June 17, 2017

Even when your Heart Aches, Don’t Hate them for Leaving.

Sometimes, the people we love the most leave.

When people don’t stay, a wave of negative emotions washes over us. Love turns to hate in a matter of days. However, we don’t hate the person for who they are—we hate them for leaving.

Because dealing with the absence of a loved one is painful, we find it arduous not to blame or be resentful. In the past, I’ve felt resentment toward lovers or friends who chose to leave. Although I could understand my own intentions if I wanted to leave someone, I chose not to understand the people who left me. My inability to forgive them stemmed from my inability to accept my new reality.

As the years elapsed, acceptance and forgiveness came to me naturally. The sequence of events in my life now makes me realize that some people have to leave so others can stay. I beheld this chain of events and realized that everything is interdependent. If I were to take one event out of my years—good or bad—my life wouldn’t have taken shape the way it has.
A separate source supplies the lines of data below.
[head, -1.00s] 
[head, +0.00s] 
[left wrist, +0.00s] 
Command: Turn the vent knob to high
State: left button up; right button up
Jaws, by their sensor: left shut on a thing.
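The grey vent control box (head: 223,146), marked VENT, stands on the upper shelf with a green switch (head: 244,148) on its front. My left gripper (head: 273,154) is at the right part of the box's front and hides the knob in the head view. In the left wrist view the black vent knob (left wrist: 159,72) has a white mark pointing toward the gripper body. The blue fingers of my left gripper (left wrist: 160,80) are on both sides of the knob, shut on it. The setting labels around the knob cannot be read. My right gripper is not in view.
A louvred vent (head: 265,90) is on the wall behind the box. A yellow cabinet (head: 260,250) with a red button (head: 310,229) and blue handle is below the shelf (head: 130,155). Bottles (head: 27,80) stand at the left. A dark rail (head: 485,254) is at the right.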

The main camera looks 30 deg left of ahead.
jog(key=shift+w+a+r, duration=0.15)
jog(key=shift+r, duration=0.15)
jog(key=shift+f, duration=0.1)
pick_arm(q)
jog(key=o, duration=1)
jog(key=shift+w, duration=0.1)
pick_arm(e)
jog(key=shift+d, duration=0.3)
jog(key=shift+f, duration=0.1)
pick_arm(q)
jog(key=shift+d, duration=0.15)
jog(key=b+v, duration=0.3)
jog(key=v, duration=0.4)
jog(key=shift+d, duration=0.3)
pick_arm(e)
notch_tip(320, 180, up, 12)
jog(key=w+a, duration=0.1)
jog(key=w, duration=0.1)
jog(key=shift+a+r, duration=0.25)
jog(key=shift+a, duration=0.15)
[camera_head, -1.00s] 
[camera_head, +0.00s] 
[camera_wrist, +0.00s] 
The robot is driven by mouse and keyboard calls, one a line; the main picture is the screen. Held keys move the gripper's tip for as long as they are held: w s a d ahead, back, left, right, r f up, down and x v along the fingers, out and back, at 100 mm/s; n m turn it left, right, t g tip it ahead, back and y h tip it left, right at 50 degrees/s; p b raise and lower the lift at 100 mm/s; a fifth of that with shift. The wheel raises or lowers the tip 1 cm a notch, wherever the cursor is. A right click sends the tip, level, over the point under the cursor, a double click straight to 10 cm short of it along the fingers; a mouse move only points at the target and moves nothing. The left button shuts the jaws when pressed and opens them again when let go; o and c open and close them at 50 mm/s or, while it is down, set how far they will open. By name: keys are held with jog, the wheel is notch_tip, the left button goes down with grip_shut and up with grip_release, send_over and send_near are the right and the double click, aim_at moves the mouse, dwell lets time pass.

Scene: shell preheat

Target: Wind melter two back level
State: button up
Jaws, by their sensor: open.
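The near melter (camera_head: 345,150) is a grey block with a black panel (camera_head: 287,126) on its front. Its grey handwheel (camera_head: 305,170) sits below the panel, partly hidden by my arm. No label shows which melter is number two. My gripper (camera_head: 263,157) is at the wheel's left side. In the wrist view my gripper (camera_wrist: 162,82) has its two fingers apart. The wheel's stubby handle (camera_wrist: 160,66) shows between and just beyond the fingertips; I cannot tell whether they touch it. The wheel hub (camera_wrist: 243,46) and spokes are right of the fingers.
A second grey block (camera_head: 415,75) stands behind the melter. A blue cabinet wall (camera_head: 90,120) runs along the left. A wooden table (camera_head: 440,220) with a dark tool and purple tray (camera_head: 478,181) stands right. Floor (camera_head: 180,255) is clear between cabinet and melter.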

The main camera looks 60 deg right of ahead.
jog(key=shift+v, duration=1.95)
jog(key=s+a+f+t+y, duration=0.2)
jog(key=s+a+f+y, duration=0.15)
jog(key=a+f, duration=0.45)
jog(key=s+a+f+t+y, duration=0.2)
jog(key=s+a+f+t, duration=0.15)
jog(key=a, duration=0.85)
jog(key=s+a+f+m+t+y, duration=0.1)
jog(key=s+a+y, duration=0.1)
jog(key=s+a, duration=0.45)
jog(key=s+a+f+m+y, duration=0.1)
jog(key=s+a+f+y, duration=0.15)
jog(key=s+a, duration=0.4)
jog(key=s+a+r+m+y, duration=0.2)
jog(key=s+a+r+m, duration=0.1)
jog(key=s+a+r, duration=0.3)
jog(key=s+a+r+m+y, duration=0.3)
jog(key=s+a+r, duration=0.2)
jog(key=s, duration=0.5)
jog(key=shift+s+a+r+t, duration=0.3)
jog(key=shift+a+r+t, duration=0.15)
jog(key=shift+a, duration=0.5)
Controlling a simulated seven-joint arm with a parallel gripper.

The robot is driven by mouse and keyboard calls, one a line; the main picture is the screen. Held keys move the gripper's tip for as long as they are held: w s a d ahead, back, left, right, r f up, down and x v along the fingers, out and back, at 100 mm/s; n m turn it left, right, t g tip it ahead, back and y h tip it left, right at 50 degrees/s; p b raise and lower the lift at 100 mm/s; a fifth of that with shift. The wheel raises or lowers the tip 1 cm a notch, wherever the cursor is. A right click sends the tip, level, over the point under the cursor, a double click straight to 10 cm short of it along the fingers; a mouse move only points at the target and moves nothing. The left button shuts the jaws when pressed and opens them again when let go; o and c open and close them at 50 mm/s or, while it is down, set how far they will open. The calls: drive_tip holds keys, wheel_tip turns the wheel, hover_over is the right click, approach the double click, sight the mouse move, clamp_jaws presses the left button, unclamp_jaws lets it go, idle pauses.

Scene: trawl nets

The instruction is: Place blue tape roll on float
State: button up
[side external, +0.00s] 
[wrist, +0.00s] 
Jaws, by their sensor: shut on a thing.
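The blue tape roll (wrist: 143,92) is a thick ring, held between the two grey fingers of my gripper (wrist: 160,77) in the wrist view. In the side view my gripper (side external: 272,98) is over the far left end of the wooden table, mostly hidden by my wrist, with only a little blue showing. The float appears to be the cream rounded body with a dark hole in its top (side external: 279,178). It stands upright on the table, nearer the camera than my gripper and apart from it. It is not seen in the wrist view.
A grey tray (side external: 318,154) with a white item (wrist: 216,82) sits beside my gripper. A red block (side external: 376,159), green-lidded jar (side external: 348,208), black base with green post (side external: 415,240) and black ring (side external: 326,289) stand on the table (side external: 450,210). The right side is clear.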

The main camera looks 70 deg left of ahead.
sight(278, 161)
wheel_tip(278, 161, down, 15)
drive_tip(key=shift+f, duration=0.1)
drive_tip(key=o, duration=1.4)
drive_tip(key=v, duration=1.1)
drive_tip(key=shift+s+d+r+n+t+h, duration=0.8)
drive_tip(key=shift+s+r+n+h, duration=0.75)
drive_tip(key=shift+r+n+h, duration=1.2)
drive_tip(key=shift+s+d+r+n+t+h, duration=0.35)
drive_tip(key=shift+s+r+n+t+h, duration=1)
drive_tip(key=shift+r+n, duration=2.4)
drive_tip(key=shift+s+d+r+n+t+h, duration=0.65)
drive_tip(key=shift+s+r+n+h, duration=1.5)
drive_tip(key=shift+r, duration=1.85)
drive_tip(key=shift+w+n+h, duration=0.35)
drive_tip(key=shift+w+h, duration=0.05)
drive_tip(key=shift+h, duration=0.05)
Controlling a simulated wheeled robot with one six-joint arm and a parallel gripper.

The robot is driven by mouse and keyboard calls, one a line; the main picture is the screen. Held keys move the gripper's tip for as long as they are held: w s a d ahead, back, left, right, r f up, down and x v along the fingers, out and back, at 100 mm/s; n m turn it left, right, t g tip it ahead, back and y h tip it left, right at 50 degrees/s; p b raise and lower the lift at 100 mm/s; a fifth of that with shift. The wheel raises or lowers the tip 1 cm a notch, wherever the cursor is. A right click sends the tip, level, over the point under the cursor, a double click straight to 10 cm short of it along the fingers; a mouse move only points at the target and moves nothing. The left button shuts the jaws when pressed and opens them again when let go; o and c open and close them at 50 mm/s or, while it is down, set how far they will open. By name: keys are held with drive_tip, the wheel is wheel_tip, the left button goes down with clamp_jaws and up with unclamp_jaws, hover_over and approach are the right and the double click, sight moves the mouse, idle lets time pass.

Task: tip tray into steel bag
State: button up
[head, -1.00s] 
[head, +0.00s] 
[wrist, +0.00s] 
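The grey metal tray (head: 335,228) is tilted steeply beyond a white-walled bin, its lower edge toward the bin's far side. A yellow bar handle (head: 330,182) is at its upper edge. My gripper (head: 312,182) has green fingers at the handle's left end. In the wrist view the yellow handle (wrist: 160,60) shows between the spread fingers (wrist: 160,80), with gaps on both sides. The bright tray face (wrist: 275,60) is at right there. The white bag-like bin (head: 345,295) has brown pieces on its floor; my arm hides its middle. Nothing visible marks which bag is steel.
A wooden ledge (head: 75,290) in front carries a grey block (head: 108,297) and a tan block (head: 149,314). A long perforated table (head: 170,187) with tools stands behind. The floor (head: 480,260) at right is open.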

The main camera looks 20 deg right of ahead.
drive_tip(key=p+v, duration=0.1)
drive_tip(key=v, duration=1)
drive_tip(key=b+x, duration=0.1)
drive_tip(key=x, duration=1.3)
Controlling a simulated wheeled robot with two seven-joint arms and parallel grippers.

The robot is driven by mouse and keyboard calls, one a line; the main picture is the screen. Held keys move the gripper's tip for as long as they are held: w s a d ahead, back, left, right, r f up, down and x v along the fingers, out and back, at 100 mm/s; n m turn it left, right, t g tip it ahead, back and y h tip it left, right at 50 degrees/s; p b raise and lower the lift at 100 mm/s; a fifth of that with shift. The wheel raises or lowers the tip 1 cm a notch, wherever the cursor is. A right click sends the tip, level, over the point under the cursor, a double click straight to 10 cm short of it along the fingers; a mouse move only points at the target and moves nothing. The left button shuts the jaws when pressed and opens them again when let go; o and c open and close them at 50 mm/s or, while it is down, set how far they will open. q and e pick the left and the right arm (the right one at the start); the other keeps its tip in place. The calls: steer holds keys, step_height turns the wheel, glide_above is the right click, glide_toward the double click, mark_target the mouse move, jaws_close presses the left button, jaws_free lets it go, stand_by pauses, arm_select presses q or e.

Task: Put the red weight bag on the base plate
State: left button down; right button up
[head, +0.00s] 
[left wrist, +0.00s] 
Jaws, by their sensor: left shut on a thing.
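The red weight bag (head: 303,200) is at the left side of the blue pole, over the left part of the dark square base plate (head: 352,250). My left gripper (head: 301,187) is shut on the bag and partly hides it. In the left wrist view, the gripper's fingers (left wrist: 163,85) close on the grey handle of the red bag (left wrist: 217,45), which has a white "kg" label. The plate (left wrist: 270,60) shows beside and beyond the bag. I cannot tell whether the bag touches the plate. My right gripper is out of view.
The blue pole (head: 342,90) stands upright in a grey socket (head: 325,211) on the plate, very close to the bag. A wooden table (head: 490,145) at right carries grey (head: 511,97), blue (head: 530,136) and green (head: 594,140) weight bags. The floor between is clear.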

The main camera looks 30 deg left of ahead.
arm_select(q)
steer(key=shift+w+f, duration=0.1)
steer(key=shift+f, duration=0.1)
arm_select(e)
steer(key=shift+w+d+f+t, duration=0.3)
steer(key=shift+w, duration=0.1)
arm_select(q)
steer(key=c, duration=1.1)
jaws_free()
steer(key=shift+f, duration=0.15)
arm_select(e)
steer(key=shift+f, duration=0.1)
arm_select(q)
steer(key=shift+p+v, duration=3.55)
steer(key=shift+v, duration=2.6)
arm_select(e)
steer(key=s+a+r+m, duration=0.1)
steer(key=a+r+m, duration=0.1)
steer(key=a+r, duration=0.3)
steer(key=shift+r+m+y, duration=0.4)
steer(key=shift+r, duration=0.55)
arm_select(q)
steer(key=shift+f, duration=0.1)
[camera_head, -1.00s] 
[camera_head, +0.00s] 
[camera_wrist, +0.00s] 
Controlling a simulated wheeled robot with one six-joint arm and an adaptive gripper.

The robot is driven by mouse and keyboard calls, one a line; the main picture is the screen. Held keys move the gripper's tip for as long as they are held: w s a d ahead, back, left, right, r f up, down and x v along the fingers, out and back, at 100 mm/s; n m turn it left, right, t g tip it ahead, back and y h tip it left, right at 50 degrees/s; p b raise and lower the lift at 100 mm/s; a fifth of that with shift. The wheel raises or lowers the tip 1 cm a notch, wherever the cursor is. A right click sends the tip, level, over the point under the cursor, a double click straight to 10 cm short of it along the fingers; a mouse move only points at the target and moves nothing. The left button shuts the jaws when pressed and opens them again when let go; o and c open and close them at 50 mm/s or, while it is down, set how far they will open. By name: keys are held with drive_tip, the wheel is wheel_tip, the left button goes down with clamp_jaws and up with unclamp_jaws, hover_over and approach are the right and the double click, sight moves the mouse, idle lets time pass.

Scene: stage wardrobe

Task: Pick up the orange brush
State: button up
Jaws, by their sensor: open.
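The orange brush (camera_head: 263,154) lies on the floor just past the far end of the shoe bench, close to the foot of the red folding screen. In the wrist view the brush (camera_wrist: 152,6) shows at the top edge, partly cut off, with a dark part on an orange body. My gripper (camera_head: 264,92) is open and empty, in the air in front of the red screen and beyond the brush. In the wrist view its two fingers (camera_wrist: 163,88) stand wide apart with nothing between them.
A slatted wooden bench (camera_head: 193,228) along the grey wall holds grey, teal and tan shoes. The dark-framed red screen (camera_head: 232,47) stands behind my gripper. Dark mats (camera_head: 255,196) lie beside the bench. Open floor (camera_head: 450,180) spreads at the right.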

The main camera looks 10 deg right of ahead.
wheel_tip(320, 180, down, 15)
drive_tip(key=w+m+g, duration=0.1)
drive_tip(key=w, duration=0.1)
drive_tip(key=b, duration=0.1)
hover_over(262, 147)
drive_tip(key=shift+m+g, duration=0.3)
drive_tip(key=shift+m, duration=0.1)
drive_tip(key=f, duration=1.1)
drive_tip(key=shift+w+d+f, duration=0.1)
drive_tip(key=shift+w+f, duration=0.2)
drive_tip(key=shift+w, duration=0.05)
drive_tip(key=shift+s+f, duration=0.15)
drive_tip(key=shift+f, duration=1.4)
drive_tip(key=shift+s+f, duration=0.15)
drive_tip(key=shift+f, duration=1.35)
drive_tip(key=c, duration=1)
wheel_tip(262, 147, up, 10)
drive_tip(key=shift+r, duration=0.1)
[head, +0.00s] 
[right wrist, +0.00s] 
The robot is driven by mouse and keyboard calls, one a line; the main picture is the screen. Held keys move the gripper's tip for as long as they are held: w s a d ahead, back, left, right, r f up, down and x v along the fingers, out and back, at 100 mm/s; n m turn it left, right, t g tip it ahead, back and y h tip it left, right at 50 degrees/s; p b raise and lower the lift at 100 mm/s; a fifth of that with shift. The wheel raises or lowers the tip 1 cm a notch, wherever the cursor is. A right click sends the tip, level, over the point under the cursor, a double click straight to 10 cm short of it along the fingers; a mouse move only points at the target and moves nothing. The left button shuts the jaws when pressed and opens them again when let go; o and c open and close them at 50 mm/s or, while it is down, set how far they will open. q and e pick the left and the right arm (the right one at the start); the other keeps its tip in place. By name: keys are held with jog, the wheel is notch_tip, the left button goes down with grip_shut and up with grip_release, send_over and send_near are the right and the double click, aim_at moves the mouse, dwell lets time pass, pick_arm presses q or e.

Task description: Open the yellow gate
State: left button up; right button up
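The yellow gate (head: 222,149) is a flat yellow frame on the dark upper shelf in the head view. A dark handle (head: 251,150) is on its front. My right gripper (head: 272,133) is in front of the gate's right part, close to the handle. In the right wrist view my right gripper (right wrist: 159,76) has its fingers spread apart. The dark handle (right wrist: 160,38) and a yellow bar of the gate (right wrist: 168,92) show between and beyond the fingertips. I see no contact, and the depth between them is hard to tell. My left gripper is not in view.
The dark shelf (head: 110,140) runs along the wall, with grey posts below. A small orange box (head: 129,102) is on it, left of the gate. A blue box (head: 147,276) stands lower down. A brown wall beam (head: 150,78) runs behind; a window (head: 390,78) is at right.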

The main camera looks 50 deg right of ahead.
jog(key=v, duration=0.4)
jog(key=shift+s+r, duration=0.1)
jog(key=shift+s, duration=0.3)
I’m convinced now that the resentment I felt toward the people who left my life was completely futile. I’ve come to understand that the reason why people leave goes beyond our mental constructions.

People leave for a variety of reasons. If we wish to understand, it’s valuable to reflect on the times we’ve left other people. Leaving doesn’t make us bad people, and it doesn’t make the person who’s left any less lovable or “good.” The fact is that sometimes our conditions and emotions are beyond our control, and we’re left with no choice but to leave.

It’s difficult to comprehend those notions when we’re the ones who are left behind. Our desire to keep our loved ones gives birth to resentment, which we can’t keep at bay. However, we can choose not to nourish it.

We need to understand that real love can’t simply turn into hate in a matter of days. If it does, then we need to question if it was really love in the first place. Genuinely loving other people starts with sincerely trying to understand them. Even if we don’t know the reasons that have led them to leave, we need to understand that they too have conditions and emotions that go beyond their control.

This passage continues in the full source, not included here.